=== Recorded data ===
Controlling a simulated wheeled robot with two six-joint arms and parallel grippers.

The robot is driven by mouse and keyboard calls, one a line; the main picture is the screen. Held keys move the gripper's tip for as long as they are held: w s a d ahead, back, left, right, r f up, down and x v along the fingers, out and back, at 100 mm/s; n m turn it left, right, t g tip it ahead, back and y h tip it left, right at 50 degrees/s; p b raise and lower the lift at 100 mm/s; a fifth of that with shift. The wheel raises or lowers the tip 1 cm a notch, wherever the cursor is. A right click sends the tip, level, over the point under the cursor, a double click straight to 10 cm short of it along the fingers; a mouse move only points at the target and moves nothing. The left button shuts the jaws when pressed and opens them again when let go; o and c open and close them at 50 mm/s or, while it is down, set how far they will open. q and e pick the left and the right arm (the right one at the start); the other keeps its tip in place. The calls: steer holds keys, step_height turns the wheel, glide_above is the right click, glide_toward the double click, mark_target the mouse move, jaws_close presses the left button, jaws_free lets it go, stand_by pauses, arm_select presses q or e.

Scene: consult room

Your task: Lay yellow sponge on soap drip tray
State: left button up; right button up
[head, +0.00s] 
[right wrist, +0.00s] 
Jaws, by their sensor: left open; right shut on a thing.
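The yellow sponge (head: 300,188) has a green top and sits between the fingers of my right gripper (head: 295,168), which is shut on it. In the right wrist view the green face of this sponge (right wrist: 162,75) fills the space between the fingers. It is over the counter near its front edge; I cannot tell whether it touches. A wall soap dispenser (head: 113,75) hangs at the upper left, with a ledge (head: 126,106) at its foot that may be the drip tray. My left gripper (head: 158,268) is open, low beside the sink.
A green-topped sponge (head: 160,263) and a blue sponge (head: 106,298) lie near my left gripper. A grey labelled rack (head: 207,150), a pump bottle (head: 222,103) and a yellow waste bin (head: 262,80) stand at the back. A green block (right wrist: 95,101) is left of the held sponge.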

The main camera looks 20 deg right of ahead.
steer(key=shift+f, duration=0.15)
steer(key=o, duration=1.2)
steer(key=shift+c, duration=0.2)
===
→ Exercise prompt: Count each line of the data where the word "robot" appears, then reply with the total only.

→ Solution: 2